This was no surprise. From the moment the first election-night returns trickled in on the first Tuesday in November, unquestionably showing that Initiative 594—Washington’s attempt at expanding gun background checks by a vote of the people—would be approved, it was clear that the next act would unfold in the courtroom. “We’re expecting a lawsuit,” Zach Silk, campaign manager for Washington Alliance for Gun Responsibility, told Seattle Weekly amid celebratory toasts at the Edgewater Hotel, where the pro-I-594 election-night party was just hitting its stride. The opposition, Silk noted, was not expected to go down easily, and had a very litigious reputation.
Silk’s prediction proved accurate last week when a group of 12 plaintiffs, including Bellevue’s Second Amendment Foundation and its bow-tied leader, Alan Gottlieb, chose a federal court in Tacoma to file a lawsuit seeking a permanent injunction against the parts of I-594 that they argue are unclear or go too far. The court filing marked the continuation—and, with luck, the eventual conclusion—of a semantics argument that’s taken on a life of its own.
For voters, the main selling point for I-594–which took effect December 4—was the closure of the so-called “gun-show loophole,” requiring background checks on all gun sales, including those via the Internet. (Pressed, not even Gottlieb seems to have much issue with these types of checks.) However, with this new lawsuit, anti-I-594 forces are taking aim at a very specific aspect of the initiative that requires background checks also on the transfer of firearms.
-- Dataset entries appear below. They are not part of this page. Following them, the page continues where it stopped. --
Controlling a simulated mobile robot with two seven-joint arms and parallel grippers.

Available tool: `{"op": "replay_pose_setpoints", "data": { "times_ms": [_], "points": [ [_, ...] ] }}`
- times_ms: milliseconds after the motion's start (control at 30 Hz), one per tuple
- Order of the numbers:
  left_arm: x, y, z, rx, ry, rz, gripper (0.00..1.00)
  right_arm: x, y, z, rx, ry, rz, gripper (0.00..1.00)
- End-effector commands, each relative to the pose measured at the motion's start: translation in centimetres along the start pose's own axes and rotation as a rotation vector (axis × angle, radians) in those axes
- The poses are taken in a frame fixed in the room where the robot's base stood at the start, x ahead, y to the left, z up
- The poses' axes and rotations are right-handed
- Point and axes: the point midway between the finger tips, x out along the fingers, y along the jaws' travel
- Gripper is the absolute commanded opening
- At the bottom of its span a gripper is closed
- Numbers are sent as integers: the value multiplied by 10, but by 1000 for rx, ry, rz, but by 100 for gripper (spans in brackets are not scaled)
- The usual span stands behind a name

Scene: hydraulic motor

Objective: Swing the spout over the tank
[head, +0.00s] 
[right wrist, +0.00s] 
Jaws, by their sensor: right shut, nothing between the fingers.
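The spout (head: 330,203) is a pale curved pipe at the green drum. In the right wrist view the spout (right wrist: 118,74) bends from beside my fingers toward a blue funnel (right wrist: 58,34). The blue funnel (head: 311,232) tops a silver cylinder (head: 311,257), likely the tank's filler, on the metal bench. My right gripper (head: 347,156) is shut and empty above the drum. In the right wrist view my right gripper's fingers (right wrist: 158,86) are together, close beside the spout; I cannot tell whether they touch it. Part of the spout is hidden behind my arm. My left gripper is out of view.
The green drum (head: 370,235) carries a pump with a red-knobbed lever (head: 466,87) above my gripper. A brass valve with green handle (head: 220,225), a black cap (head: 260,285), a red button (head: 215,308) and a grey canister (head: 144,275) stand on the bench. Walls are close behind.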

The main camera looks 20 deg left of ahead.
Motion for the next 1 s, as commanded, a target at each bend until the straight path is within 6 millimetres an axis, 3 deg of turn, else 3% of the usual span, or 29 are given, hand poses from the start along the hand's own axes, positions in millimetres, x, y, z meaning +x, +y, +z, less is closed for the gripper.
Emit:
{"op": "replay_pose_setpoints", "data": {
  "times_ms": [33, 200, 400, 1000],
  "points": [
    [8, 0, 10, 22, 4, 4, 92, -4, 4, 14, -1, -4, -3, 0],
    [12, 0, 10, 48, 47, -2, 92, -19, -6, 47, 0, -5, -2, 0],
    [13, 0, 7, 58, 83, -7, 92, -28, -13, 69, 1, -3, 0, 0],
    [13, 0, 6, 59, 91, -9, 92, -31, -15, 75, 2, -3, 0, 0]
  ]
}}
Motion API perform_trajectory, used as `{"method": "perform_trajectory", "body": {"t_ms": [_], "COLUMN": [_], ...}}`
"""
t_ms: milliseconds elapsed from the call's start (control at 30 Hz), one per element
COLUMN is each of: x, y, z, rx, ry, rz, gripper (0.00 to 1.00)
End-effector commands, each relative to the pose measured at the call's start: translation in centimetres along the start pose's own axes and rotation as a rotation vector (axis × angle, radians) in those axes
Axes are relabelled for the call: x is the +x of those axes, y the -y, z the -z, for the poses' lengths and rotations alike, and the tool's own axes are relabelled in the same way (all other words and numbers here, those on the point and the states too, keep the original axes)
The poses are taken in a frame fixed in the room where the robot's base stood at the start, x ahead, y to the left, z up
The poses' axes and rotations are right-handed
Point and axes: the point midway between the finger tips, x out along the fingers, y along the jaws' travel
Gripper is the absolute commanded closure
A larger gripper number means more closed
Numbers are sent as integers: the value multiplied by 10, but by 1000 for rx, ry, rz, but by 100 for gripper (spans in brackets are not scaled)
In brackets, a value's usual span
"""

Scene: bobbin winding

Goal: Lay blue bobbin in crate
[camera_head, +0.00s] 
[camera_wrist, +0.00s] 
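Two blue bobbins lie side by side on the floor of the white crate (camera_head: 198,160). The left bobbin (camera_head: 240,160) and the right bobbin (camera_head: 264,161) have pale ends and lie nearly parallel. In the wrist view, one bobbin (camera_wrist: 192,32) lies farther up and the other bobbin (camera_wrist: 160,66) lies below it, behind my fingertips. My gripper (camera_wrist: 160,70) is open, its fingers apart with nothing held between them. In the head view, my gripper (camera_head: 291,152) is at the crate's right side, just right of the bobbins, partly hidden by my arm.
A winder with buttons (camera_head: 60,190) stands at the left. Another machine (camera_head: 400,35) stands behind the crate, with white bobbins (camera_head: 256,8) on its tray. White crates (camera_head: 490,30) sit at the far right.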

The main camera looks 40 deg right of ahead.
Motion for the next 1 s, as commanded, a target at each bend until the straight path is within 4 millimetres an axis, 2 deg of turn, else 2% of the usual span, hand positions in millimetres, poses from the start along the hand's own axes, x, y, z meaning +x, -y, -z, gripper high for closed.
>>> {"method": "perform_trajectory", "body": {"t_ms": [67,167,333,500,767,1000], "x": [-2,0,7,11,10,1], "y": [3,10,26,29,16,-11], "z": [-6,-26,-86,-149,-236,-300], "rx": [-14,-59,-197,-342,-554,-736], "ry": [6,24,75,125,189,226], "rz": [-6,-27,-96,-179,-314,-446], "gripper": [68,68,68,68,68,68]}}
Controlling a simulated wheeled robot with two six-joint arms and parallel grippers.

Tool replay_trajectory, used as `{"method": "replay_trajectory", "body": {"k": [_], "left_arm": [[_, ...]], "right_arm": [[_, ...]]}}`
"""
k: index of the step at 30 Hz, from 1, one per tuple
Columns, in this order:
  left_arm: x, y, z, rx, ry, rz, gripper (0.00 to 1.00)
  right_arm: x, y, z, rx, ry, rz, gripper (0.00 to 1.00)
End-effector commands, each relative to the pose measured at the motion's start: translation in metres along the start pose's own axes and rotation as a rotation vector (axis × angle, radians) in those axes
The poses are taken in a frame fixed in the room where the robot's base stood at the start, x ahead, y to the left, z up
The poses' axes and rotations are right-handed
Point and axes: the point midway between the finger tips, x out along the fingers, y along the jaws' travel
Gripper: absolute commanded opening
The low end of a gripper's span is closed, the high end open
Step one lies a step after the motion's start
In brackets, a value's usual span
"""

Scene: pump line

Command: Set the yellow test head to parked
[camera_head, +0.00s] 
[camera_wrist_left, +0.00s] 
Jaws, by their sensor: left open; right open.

The plaintiffs argue that these new rules—which define a firearm transfer as “the intended delivery of a firearm to another person without consideration of payment or promise of payment, including, but not limited to, gifts and loans”—violate the Second and Fourteenth Amendments. Furthermore, they say the new law is so unclear that law-abiding citizens can’t understand it—and are likely to be drawn into criminal activity because of it. “I-594 is . . . so vague that a person of ordinary intelligence cannot understand its scope,” the lawsuit argues.
In the end, it all comes down to whose interpretation of the word “transfer” you prefer. While I-594 included a host of instances in which a background check would not be required for a firearm transfer (for example, gifts between immediate family members, anything involving an antique gun, anything that would prevent imminent danger, or loans at authorized shooting ranges), Gottlieb and his team of lawyers argue that, as it’s written, I-594 makes all sorts of innocent activities illegal and/or needlessly arduous: say, a non-married but cohabiting couple sharing a weapon for self-defense or a security company supplying its employees with firearms.
“All of this makes it impossible to comply with I-594 and thus criminalizes a significant number of transfers that take place on short notice or are necessarily repetitive,” explains lead attorney Steven Fogg, a hotshot partner at Corr Cronin Michelson Baumgardner Fogg & Moore LLP, the Seattle-based firm that will argue the suit.
“They were trying to write something as draconian as they could,” Gottlieb says of the motivations of I-594’s crafters. “There’s definitely a public interest in keeping firearms out of the hands of dangerous people . . . [But] they just went way overboard.”
It’s certainly a compelling argument
—one easy for skeptics of gun-control efforts to latch onto. The problem, according to Geoff Potter, communications director for the Washington Alliance for Gun Responsibility, is that the challenge to I-594 is simply not based in reality. Potter says the initiative’s definition of “transfer” is similar to those in existing background-check laws in six other states across the country, and points out that I-594 has been in effect in Washington for more than a month while none of the doomsday scenarios and complications the plaintiffs foresee have materialized. He maintains that the offensive mounted by the opposition via the lawsuit amounts to little more than the same scare tactics that proved unsuccessful during the campaign.
“The actual implementation and adoption of 594 is going really well and really effectively,” Potter says. “This is not actually going to put individuals in the kind of legal jeopardies they’re claiming. What we’re seeing is more and more evidence build of how there simply isn’t anything behind these claims.”
“The suit is frivolous and without merit,” Potter continues. “They are trying to create this impression of a burden where one hasn’t existed.”
If a burden has been created, perhaps it’s in the federal courts, where a judge in Tacoma will now be tasked with wading through and trying to make sense of the various arguments. In the opinion of Hugh Spitzer, a prominent state and constitutional law professor who currently teaches at the University of Washington, the plaintiffs likely have an “uphill battle” in front of them.
“My reaction is that, primarily, they don’t like the definition of the word ‘transfer,’ but it’s not unclear,” Spitzer says of the argument presented after studying the lawsuit. “It’s a very broad definition, and I think the challengers don’t like the breadth of the definition. . . . But just because somebody can think of situations where they aren’t sure whether a court would rule the activity an illegal transfer or not . . . that doesn’t mean the statute should be void for vagueness.
“I think the challengers just don’t like the fact that the law makes so many things illegal,” Spitzer concludes.
In a debate as contentious and convoluted as this one has become, that might be the only thing everyone can agree on.